### Provided information
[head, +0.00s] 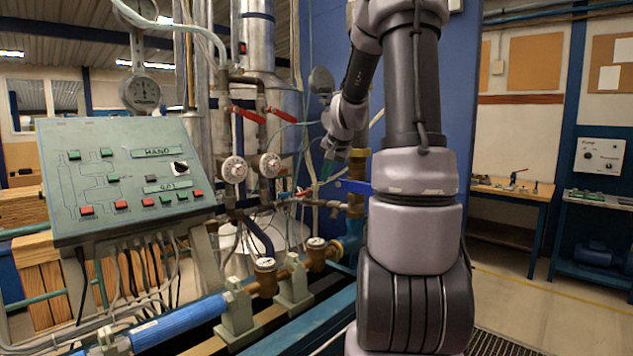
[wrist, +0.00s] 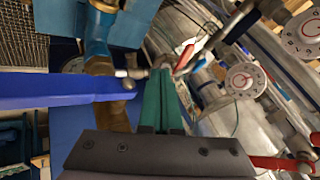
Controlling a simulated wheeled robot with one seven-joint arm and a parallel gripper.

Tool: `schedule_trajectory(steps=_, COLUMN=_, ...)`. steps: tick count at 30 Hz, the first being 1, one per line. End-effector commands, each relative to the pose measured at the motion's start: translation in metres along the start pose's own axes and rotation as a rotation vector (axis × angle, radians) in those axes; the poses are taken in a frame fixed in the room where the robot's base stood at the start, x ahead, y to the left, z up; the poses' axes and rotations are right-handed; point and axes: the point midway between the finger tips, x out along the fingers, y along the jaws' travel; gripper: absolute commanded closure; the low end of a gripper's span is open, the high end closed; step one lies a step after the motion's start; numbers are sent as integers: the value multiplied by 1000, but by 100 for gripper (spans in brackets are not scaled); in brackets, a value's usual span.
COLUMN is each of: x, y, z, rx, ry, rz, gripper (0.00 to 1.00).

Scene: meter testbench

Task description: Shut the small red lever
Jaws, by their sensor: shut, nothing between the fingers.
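The small red lever (wrist: 185,56) shows in the wrist view just beyond my fingertips, a little to the right of them. It sits on a metal valve fitting on a thin pipe. In the head view the small red lever (head: 301,193) is at the pipework left of my arm. My gripper (wrist: 163,75) has green fingers that are together and empty. In the head view my gripper (head: 326,170) is above and to the right of the small lever. I cannot tell whether the fingertips touch the lever or its fitting.
A blue handle (wrist: 55,90) extends left of my fingers, close by. Two larger red levers (head: 247,114) (head: 281,115) are higher on the pipes, near round dials (head: 234,169). A sloped control panel (head: 130,180) stands left. Pipes crowd the space around my gripper.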

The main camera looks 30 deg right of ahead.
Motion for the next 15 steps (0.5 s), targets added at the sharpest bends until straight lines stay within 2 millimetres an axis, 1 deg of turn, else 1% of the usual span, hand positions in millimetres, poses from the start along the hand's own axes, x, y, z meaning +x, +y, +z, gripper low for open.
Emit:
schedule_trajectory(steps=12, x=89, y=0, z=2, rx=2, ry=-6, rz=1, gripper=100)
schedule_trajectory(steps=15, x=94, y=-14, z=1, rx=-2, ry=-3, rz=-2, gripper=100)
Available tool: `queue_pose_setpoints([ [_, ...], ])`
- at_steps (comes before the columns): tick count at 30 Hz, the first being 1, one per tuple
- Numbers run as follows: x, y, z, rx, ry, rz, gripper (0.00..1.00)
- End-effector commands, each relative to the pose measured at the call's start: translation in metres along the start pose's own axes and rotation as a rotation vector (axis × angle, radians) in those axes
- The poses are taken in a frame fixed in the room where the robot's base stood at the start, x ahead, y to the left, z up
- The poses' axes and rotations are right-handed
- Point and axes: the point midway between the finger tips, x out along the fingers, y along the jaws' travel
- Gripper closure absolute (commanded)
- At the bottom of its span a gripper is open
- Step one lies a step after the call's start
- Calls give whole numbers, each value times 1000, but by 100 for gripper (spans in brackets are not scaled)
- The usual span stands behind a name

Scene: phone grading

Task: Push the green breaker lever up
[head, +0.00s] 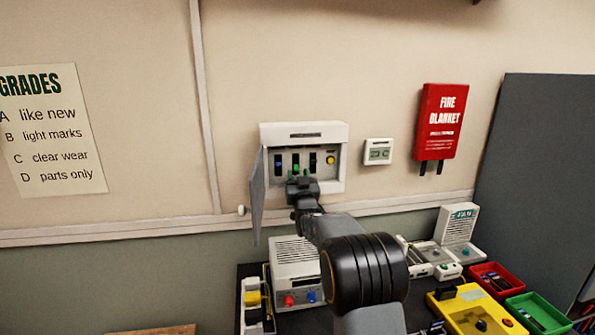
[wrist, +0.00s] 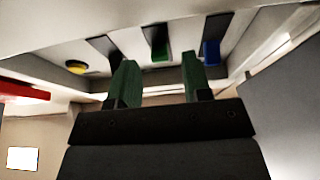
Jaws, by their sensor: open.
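The green breaker lever (head: 295,168) is the middle one of three in the open wall panel (head: 338,133). In the head view its green part sits low in its dark slot. In the wrist view the green lever (wrist: 160,47) shows just beyond the gap between my fingertips. My gripper (head: 301,184) is just below the lever in the head view, fingers toward the panel. In the wrist view my gripper (wrist: 159,64) is open with nothing between its fingers. I cannot tell whether a finger touches the lever.
A blue lever (head: 278,160) and a black lever (head: 313,163) flank the green one. A yellow button (head: 330,160) is to the right. The panel door (head: 257,195) hangs open at left. A white box (head: 294,258) stands below.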

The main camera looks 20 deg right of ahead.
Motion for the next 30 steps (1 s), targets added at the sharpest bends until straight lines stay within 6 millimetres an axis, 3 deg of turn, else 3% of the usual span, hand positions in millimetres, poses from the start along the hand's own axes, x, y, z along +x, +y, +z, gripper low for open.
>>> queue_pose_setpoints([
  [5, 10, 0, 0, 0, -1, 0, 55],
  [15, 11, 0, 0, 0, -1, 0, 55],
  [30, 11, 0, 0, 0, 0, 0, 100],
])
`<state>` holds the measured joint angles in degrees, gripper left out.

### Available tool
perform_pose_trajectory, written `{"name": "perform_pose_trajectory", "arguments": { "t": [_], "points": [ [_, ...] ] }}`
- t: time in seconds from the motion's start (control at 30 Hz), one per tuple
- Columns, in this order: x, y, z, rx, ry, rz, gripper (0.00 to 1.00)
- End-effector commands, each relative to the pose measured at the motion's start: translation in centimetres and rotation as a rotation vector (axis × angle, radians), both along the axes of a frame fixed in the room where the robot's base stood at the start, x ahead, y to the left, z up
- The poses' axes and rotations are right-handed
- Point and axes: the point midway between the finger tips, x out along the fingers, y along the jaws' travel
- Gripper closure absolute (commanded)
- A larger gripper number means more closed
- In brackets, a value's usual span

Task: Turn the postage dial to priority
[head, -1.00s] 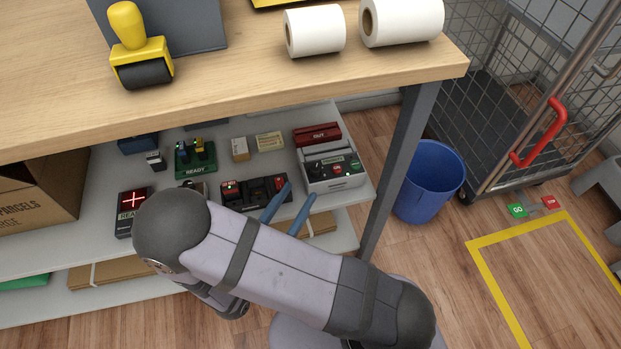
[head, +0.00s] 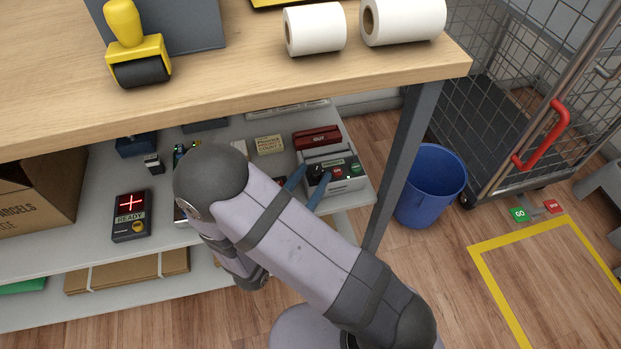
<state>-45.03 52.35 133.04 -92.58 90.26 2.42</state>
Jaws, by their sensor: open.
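A light grey postage machine (head: 349,184) sits at the right end of the shelf under the counter. It has a small display (head: 333,162), a red button (head: 338,171) and a green button (head: 355,169). A dark round knob, which looks like the dial, shows at the left of its panel, between my fingertips in the picture. My gripper (head: 316,174) has two blue fingers, open and apart, at the left front of the machine. I cannot tell whether they touch the dial, and its setting is too small to read.
A red stamp block (head: 316,138) lies behind the machine. The counter (head: 250,85) overhangs the shelf, and a dark table leg (head: 398,165) stands to the right. A card reader (head: 131,216) is at the left. My arm hides the middle of the shelf.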

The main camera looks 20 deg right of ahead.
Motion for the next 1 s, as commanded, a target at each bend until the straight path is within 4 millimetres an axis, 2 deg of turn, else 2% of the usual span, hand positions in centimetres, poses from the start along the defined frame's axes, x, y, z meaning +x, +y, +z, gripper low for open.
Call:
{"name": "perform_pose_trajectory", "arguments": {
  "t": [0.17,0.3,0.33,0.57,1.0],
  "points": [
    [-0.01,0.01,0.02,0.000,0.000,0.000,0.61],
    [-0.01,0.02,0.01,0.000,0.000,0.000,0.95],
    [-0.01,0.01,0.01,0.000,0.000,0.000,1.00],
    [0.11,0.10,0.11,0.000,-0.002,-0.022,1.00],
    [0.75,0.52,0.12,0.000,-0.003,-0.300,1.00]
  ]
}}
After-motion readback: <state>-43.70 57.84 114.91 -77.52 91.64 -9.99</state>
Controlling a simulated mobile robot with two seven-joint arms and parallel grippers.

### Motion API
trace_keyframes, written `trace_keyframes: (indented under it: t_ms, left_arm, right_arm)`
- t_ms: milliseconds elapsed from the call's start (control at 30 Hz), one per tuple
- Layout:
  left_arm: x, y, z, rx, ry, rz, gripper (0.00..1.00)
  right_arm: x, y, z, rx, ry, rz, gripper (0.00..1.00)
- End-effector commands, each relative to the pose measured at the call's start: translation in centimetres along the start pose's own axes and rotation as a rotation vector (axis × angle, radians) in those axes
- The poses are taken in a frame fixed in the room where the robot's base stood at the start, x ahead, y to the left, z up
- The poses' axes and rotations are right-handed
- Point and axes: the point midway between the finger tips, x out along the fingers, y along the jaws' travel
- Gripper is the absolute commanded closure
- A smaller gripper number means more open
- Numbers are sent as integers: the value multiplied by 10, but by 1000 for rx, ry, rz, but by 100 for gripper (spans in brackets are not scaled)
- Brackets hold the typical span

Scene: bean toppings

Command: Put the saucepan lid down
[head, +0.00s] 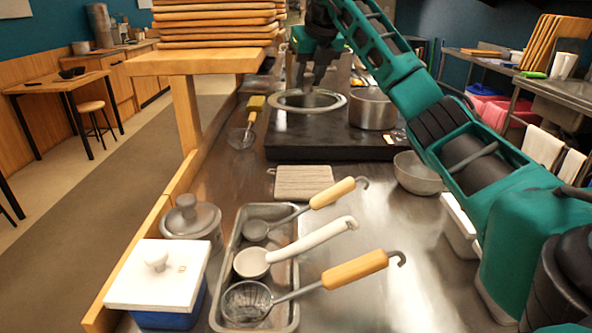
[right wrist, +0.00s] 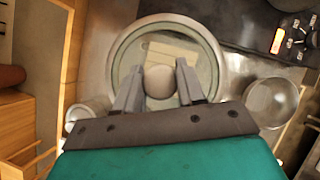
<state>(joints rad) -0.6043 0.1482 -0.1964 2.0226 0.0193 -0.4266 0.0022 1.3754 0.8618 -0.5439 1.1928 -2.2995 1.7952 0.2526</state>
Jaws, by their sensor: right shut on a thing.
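The saucepan lid is a round glass lid with a grey metal rim (head: 277,102). In the head view it is held level in front of the far cooktop area. My right gripper (head: 318,78) is above it, shut on its knob. In the right wrist view the knob (right wrist: 160,82) sits between the two fingers, and the lid's rim (right wrist: 117,62) spreads around them. A pale, woven-looking trivet (head: 303,183) lies on the counter; a pale board-like shape shows through the glass in the wrist view. A metal saucepan (head: 372,110) stands on the black cooktop (head: 330,147). My left gripper is out of view.
A metal tray (head: 228,268) with several ladles lies in front. A lidded grey pot (head: 192,222) and a blue box with a white lid (head: 158,273) stand left of it. A metal bowl (head: 415,174) is right of the trivet.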

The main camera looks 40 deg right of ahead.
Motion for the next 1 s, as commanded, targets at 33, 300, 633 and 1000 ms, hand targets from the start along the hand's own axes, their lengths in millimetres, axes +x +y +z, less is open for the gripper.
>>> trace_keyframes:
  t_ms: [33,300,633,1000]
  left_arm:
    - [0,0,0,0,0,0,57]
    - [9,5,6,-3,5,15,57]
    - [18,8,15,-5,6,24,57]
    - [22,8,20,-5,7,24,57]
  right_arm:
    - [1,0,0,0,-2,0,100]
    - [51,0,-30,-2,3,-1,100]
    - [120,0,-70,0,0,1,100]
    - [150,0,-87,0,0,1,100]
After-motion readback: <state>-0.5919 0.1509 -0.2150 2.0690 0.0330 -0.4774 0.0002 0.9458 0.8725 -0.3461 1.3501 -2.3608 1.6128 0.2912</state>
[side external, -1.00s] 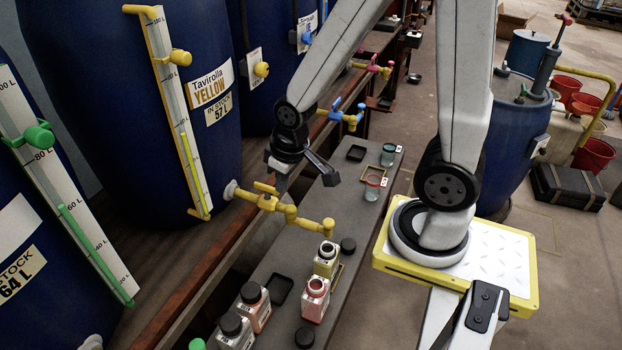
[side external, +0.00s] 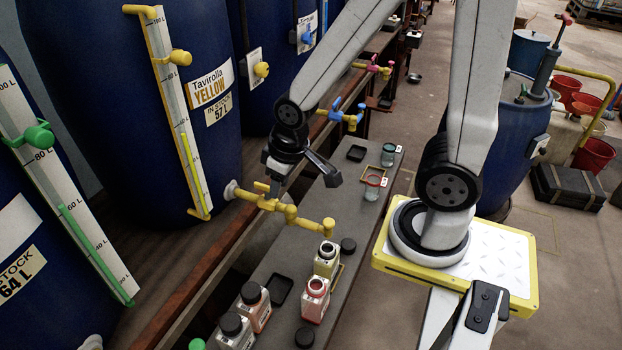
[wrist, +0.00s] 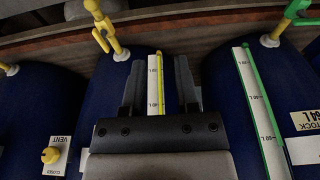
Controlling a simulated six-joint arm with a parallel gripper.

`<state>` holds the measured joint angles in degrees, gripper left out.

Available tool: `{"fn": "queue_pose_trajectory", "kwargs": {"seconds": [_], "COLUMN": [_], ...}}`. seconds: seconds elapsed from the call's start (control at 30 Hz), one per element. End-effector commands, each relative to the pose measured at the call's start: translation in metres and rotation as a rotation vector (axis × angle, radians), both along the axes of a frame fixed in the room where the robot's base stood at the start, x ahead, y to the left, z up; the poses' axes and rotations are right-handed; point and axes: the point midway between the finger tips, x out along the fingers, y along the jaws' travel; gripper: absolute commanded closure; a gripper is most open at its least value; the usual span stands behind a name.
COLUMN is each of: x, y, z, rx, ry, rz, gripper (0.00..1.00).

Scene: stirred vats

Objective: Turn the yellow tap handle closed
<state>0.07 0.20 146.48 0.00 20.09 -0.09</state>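The yellow tap (side external: 290,210) sticks out from the blue vat labelled Tavirolla Yellow, with its spout over the grey bench. Its small yellow handle (side external: 261,187) sits on top of the pipe near the vat. My gripper (side external: 275,188) points down just right of the handle; I cannot tell from the side whether they touch. In the wrist view, my gripper (wrist: 160,64) has its two dark fingers apart, with only the vat's gauge showing between them. The yellow tap (wrist: 111,35) is there at upper left, outside the fingers.
Open bottles (side external: 327,259) stand on the bench (side external: 285,262) below the spout, near capped ones (side external: 256,305). A blue tap (side external: 345,115) lies beyond my gripper. The neighbouring vat's green tap (wrist: 280,28) shows at upper right in the wrist view.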

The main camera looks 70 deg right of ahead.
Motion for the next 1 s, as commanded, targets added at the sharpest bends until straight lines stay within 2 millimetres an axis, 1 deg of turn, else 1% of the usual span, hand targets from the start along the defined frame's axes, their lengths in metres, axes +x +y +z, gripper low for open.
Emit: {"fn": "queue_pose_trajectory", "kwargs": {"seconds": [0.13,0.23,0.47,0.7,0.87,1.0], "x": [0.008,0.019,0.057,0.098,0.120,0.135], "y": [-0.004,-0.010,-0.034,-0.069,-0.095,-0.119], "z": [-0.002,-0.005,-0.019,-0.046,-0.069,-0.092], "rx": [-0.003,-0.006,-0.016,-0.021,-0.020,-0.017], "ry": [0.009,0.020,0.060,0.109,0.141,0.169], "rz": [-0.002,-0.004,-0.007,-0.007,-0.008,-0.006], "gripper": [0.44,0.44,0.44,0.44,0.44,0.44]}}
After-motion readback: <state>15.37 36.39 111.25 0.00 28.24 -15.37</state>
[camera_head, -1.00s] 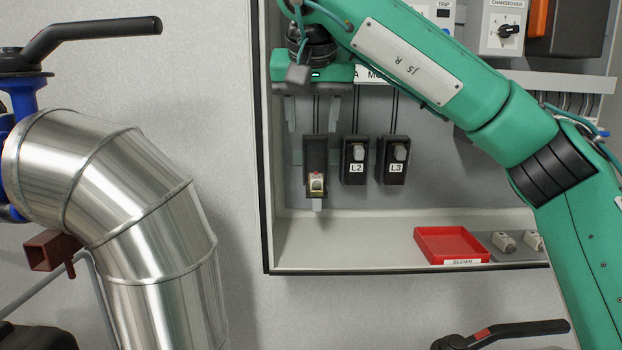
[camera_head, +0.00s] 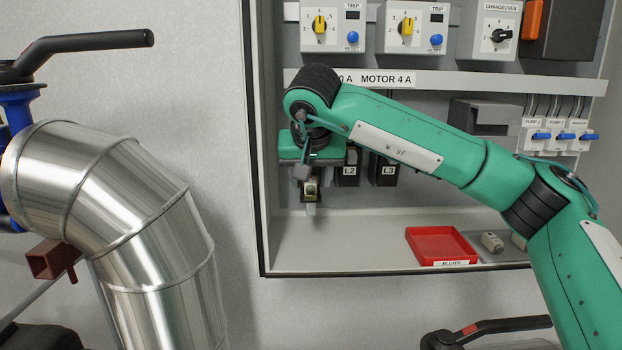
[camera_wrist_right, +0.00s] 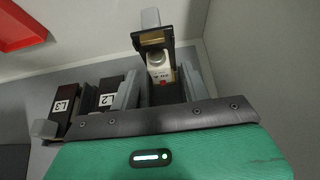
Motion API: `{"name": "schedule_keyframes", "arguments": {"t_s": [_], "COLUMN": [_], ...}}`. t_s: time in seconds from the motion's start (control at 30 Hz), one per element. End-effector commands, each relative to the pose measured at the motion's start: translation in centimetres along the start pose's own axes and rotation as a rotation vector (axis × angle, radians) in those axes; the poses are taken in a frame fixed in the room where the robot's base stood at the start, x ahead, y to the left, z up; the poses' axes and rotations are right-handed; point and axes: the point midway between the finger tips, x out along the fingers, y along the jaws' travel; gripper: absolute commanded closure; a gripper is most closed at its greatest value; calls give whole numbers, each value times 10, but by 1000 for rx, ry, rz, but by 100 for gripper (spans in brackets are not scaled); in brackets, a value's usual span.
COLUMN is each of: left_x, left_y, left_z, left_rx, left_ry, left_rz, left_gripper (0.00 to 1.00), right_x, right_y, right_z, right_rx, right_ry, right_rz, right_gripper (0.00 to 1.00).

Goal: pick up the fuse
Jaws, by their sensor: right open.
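A white fuse (camera_wrist_right: 160,68) with a red mark sits in the opened first fuse holder, left of L2 and L3. The holder's tilted-out front (camera_head: 311,190) has a brass contact and shows below my gripper in the head view. My right gripper (camera_head: 306,168) is over this holder, pointing down along the panel. In the right wrist view its grey fingers (camera_wrist_right: 162,76) are apart, one on each side of the fuse. I cannot tell whether they touch it. In the head view the fuse and most of the fingers are hidden. My left gripper is out of view.
Closed holders L2 (camera_head: 347,172) and L3 (camera_head: 383,174) are close on the right. A red tray marked BLOWN (camera_head: 437,240) stands on the cabinet floor, beside a grey holder with pale fuses (camera_head: 491,242). The cabinet's left wall (camera_head: 262,150) is close to the gripper.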

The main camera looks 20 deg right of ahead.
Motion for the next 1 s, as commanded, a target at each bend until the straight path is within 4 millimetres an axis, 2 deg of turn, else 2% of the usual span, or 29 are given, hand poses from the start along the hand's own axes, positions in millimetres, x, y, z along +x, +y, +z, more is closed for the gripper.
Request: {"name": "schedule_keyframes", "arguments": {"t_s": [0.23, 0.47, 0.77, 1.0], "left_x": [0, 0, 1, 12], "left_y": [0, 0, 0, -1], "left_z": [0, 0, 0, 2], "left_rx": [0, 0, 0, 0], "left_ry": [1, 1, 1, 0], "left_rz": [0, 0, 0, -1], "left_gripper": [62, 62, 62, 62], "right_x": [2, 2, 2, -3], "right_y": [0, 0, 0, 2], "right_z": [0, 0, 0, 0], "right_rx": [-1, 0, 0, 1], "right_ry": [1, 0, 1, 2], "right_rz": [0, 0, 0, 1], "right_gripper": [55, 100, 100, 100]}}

### Exercise aim
Only the lines from the top of the data through the line with "Controlling a simulated wheeled" should be quoted, exactly and with both ends kept; skip the pictures.

### Full answer
[head, +0.00s] 
[wrist, +0.00s] 
Controlling a simulated wheeled robot with one seven-joint arm and a parallel gripper.

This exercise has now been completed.